12. Mr. Peter Bruinvels

asked the Secretary of State for the Home Department when he last met the Association of Chief Police Officers to discuss the role of the police during the miners' dispute.

Mr. Brittan

On 27 March, on behalf of his colleagues in England and Wales, the president of the Association of Chief Police Officers reported personally to me on the whole range of police operations in relation to the miners' dispute. On 29 March I discused the cost of the operations in Nottinghamshire with members of the police authority. The chief constable was present.

Mr. Bruinvels

I thank my right hon. and learned Friend for that answer. Will he convey the deep thanks of the House to the Association of Chief Police Officers for the way in which police throughout the country have managed to make it possible for miners who wish to go to work to exercise their right to do so? Will he also convey the sympathy of the House to the 57 police officers injured to date, and, finally, will he look at the cost—[Interruption.]

Mr. Speaker

Order. The hon. Gentleman has asked two questions already.

Mr.
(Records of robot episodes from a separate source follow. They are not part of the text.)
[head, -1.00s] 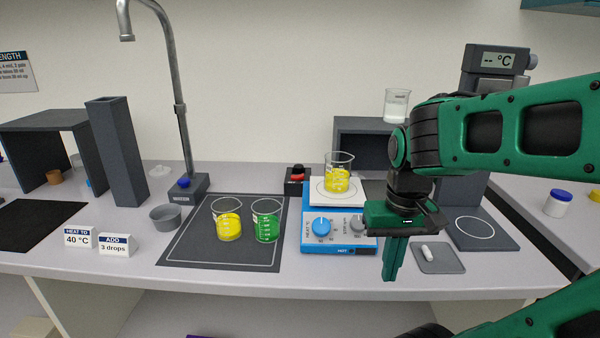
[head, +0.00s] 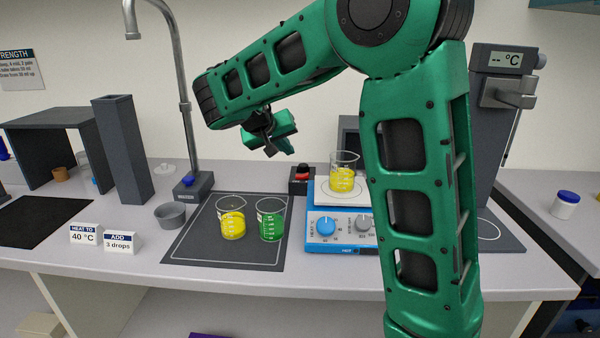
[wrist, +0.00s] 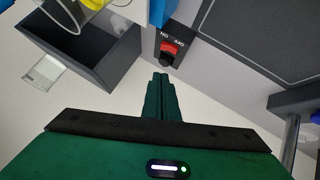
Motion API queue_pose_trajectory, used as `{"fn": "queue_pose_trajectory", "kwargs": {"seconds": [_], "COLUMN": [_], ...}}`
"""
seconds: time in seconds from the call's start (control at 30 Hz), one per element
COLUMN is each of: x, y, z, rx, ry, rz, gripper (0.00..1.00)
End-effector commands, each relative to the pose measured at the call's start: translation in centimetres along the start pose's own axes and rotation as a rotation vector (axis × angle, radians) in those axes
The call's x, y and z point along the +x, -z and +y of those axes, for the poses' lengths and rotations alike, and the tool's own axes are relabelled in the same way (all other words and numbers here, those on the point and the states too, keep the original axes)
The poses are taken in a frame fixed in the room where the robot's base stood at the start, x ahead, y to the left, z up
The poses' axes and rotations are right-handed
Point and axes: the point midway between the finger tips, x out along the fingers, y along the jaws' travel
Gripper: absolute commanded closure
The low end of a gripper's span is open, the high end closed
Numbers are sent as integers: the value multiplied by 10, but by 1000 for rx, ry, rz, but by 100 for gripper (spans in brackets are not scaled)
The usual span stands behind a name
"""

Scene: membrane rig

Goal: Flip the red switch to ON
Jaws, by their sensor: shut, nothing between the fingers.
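The red switch (head: 303,170) sits on a small dark box at the back of the bench, left of the blue hot plate. In the wrist view the red switch (wrist: 168,48) lies just beyond the fingertips, with small white lettering beside it that I cannot read surely. My gripper (head: 280,152) is in the air above and slightly left of the switch in the head view. In the wrist view my gripper (wrist: 160,77) has its fingers shut together, with nothing between them and a gap to the switch. Which way the switch is set is not clear.
The blue hot plate (head: 325,240) carries a beaker of yellow liquid (head: 343,181). Beakers of yellow (head: 232,226) and green (head: 271,229) liquid stand on the dark mat (head: 195,255). The tap (head: 187,120) rises left of my gripper. My arm hides the bench right of the hot plate.

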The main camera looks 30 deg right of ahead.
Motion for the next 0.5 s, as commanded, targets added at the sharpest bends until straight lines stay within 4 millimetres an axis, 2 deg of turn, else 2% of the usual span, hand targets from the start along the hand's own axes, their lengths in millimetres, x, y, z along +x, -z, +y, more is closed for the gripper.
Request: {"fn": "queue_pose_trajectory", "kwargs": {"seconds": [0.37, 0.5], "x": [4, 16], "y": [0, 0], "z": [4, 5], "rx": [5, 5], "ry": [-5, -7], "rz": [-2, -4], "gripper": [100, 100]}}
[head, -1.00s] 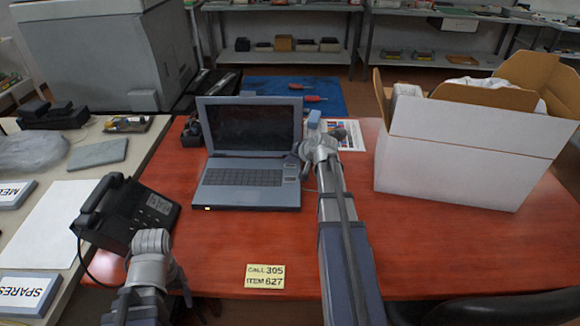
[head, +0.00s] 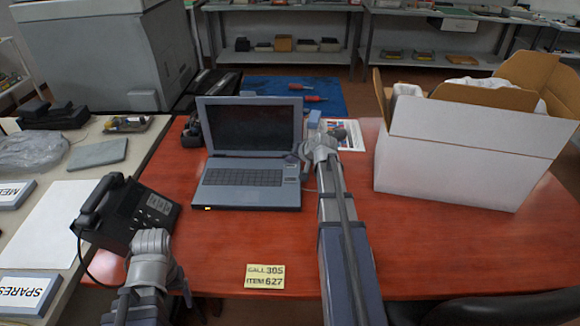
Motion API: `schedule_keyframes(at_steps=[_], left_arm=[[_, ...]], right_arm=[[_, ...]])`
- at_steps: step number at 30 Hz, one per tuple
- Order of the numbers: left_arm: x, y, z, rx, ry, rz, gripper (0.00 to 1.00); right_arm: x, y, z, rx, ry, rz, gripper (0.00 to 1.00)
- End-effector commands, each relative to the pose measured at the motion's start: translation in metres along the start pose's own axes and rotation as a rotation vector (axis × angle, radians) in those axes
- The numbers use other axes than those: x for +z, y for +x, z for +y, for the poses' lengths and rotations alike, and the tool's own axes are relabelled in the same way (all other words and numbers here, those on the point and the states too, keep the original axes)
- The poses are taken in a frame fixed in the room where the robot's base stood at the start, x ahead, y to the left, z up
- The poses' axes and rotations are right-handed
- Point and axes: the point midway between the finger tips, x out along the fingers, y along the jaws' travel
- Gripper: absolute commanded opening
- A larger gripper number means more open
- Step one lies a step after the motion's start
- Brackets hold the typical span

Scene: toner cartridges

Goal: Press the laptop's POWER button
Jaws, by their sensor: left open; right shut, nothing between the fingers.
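The open laptop (head: 245,197) stands on the red table with its dark screen (head: 250,127) facing me. A small pale light (head: 208,208) shows at the left of its front edge. My right gripper (head: 304,169) is shut and empty, with its tips at the right edge of the keyboard deck, by the hinge. It hides that corner, and I cannot make out the POWER button or tell whether the tips touch the deck. My left gripper (head: 150,243) is open, low at the left beside the phone, far from the laptop; its fingers are hard to make out.
A black desk phone (head: 128,212) stands left of the laptop. A white box (head: 470,155) with open flaps fills the right of the table (head: 400,240). A yellow note (head: 265,276) lies at the front. A printed sheet (head: 350,137) lies behind my right arm.

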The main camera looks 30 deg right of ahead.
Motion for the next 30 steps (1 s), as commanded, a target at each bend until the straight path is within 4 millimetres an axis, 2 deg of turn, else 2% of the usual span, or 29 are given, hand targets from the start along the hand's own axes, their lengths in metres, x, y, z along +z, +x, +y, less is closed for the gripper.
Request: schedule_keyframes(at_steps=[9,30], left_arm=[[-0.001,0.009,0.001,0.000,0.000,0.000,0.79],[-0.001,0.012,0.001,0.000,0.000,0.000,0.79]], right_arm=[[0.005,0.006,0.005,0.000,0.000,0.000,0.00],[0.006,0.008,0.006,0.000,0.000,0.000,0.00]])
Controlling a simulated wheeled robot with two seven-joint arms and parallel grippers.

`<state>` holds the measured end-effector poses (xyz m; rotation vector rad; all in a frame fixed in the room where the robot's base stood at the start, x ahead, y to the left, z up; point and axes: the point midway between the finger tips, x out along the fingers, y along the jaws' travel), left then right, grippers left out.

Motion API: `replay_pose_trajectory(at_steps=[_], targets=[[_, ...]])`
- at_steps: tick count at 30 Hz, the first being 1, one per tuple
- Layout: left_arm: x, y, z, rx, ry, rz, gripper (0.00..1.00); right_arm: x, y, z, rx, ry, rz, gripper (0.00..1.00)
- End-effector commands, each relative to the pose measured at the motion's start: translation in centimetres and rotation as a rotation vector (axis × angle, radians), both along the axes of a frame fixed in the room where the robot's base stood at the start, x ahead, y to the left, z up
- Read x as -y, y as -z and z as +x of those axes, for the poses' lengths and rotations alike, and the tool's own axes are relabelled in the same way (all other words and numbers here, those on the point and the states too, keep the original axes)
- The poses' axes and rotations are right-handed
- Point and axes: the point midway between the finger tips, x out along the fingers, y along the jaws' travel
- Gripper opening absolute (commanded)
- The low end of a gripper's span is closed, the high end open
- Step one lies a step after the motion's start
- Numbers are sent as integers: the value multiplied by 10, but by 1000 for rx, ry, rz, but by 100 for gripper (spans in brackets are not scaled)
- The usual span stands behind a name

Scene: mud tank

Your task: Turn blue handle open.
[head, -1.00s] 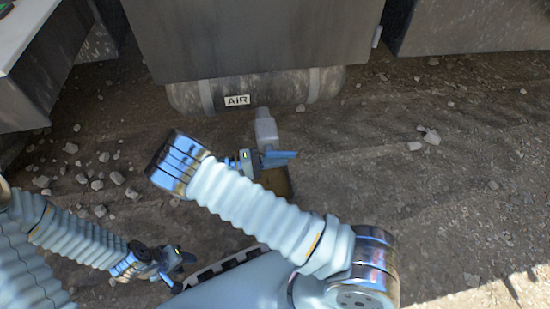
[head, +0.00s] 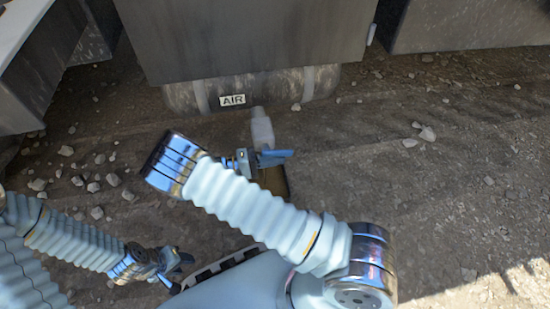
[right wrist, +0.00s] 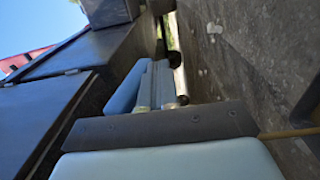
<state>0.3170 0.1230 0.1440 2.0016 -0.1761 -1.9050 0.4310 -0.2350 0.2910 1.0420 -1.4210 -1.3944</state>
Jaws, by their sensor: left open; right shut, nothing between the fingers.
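A grey tank with an AIR label (head: 295,88) lies under the dark box in the head view. A pale grey fitting (head: 262,127) sticks out below it. I cannot make out a separate blue handle for certain. My right gripper (head: 275,157) has blue fingers, shut and empty, just below the fitting; I cannot tell whether they touch it. The fingers also show in the right wrist view (right wrist: 150,88), side by side and pointing away. My left gripper (head: 178,266) is open and empty at the lower left, low and well away from the tank.
A large dark metal box (head: 245,38) hangs above the tank. Another dark box (head: 465,25) stands at the upper right. Loose stones (head: 93,187) lie on the muddy ground at left. The ground (head: 420,210) at right is mostly clear. A brown piece (head: 274,182) shows partly behind my right forearm.

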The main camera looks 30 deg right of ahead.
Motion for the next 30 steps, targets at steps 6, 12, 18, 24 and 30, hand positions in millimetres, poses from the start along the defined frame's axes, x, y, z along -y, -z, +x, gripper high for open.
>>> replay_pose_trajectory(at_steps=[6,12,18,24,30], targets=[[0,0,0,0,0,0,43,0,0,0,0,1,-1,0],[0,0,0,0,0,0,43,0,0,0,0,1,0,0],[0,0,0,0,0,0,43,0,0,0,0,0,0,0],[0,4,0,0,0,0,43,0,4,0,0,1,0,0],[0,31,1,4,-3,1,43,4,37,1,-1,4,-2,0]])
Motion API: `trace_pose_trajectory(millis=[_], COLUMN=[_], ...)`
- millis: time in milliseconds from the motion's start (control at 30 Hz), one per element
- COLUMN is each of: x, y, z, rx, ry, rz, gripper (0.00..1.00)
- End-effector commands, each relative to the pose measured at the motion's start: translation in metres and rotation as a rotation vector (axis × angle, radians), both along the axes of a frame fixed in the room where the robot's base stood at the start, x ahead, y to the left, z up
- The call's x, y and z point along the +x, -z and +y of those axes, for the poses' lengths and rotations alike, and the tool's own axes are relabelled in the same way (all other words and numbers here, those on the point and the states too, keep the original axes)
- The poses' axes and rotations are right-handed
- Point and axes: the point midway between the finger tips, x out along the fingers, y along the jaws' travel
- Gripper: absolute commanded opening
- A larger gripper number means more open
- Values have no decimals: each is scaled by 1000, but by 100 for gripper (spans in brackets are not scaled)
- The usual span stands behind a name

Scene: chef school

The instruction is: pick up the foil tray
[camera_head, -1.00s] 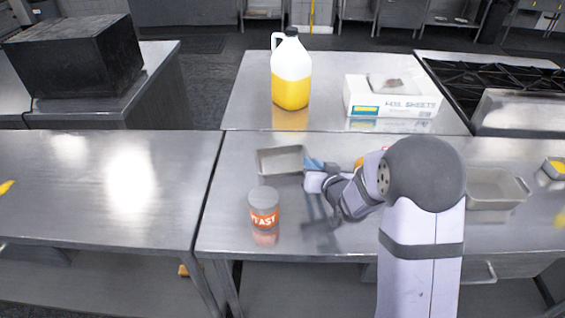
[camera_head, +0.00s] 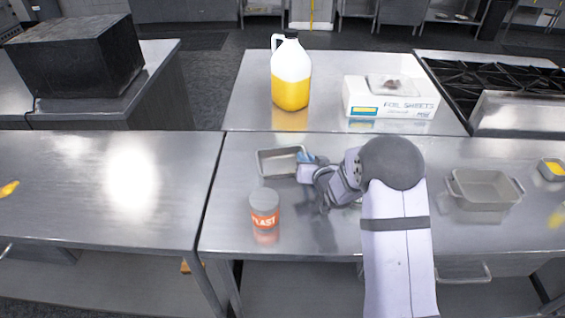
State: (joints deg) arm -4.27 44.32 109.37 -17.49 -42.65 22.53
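The foil tray (camera_head: 268,168) is a small, shallow, silvery rectangular tray on the steel table, left of my arm. My gripper (camera_head: 303,158) is at the tray's right end, and its blue-tinted tip overlaps that end in the picture. The fingers are small and partly hidden by the wrist, so I cannot tell whether they are open or touch the tray. The tray appears to rest flat on the table.
A yeast can (camera_head: 265,208) stands just in front of the tray. A yellow-filled jug (camera_head: 291,75) and a foil sheets box (camera_head: 390,98) stand behind. A handled grey pan (camera_head: 484,190) and a small yellow-filled container (camera_head: 552,170) are at right.

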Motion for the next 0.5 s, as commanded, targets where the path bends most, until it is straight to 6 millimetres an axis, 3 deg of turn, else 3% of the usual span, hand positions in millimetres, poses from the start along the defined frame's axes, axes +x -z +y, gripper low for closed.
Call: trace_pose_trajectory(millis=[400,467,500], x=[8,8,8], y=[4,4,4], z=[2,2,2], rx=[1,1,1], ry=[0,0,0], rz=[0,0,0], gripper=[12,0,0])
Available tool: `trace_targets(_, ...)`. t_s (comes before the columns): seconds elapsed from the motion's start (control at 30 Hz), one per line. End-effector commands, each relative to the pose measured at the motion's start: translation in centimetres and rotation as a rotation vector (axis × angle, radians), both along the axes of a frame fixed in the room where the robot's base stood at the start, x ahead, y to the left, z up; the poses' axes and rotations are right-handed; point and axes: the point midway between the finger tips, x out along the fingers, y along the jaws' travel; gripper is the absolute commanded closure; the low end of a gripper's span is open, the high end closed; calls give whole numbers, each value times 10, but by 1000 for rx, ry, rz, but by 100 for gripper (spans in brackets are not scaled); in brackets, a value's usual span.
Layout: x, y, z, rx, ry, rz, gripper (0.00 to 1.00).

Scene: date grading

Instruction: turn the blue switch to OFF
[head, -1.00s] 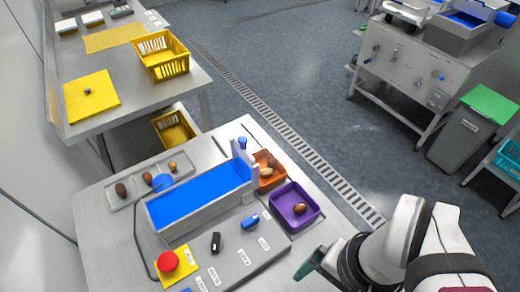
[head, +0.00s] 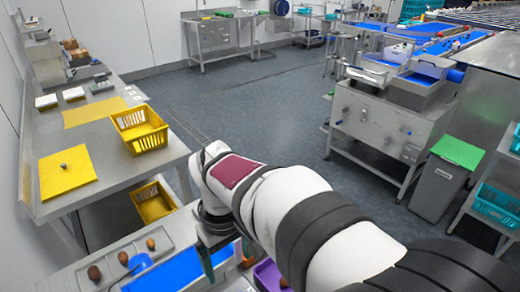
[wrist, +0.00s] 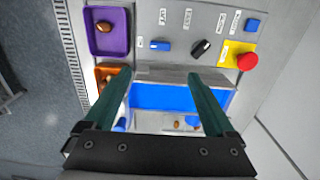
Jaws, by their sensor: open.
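The blue switch (wrist: 160,45) is a small oblong knob on the grey control panel (wrist: 215,65), lying roughly sideways in the wrist view. White labels (wrist: 162,16) stand near it, but I cannot read OFF surely. A black knob (wrist: 201,47) sits to its right. My gripper (wrist: 160,77) is open and empty. Its green fingers reach over the blue belt (wrist: 160,97), with the switch beyond their tips, between their lines. I cannot tell the height. In the head view a finger of my gripper (head: 206,262) shows; my arm and the picture edge hide the switch.
A red button on a yellow plate (wrist: 231,48) and a small blue button (wrist: 252,25) are at the panel's right. A purple tray (wrist: 122,42) with a date lies left, an orange tray (wrist: 100,72) below it. A grey tray (head: 80,271) holds several dates.

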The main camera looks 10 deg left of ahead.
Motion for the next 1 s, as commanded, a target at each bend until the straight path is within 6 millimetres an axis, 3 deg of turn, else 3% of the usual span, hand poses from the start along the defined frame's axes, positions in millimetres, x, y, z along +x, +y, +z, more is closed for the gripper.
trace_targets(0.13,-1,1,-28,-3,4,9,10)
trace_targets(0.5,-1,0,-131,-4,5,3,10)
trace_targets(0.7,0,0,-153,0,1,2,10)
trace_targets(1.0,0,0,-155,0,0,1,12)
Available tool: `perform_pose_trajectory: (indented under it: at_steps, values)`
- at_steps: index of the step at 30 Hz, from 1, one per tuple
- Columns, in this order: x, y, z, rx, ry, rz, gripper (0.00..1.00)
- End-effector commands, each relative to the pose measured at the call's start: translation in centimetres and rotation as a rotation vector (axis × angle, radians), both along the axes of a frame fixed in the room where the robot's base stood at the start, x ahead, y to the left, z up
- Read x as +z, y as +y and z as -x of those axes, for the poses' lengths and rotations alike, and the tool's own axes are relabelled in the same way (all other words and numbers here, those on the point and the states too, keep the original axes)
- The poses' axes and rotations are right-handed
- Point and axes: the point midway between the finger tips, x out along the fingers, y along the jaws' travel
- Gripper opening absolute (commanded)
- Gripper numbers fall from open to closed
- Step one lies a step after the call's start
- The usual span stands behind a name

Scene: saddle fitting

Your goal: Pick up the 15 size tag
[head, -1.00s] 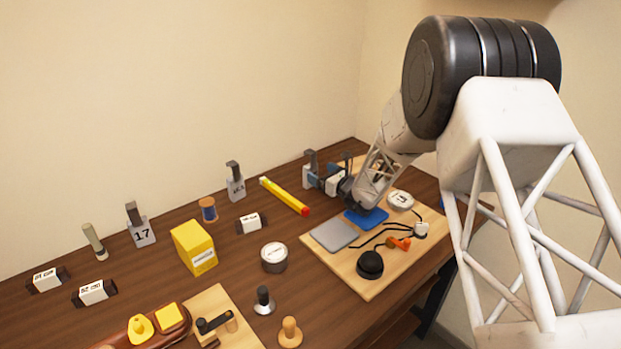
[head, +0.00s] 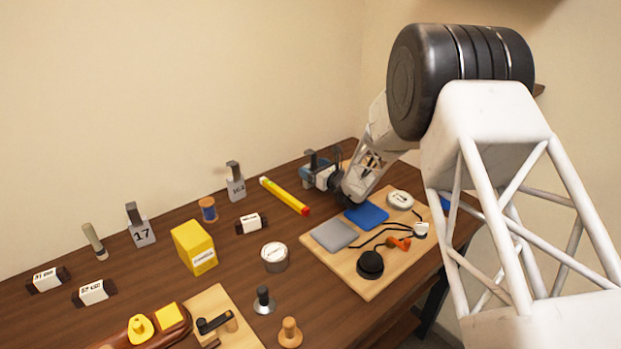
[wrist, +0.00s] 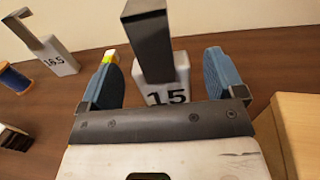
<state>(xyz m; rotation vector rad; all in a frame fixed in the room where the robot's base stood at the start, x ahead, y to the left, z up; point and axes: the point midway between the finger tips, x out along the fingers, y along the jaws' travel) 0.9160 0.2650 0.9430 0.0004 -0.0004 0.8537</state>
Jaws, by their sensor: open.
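The 15 size tag (wrist: 166,97) is a pale grey block with a black "15" and a tall dark hook on top. It stands upright on the table in the wrist view. My gripper (wrist: 161,62) is open, with one blue finger to the left of the tag and one to the right. Gaps show between the tag and both fingers. The lower part of the tag is hidden behind the gripper's dark front edge. In the head view my gripper (head: 319,174) is at the far end of the table and mostly hides the tag.
The 16.5 tag (wrist: 58,58) stands to the left, near a blue spool (wrist: 13,78). A yellow marker with a red end (head: 285,196) lies left of my gripper. A wooden board (head: 372,283) with pads and cables is in front.

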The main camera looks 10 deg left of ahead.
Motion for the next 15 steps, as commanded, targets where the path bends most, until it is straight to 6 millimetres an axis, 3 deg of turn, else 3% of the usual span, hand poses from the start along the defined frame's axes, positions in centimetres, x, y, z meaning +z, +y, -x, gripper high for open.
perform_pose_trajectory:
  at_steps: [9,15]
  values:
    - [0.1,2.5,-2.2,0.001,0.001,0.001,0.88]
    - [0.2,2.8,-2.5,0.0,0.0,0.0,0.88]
Brittan

I am sure that the House would like to express its appreciation of the fine job that the police are doing in difficult circumstances. I cannot imagine that it would be in any way a matter of controversy to say that the House would wish to express its sympathy to those police officers who have been injured in what has happened so far.

Mr. Nellist

How often has the civil contingencies committee met to co-ordinate the work of the Association of Chief Police Officers in the national recording centre in the arrest of 900 miners who are attempting to save their jobs and the living standards of their families?

Mr. Brittan

The answer is not once.

Mr. Cormack

Is my right hon. and learned Friend aware that miners who work at the Littleton colliery in my constituency have been in touch with me to ask me to pass on to the Home Secretary their appreciation of the work of the Staffordshire police?

Mr. Brittan

I am grateful for what my hon. Friend has said. I assure the House that that expression of appreciation is by no means unique.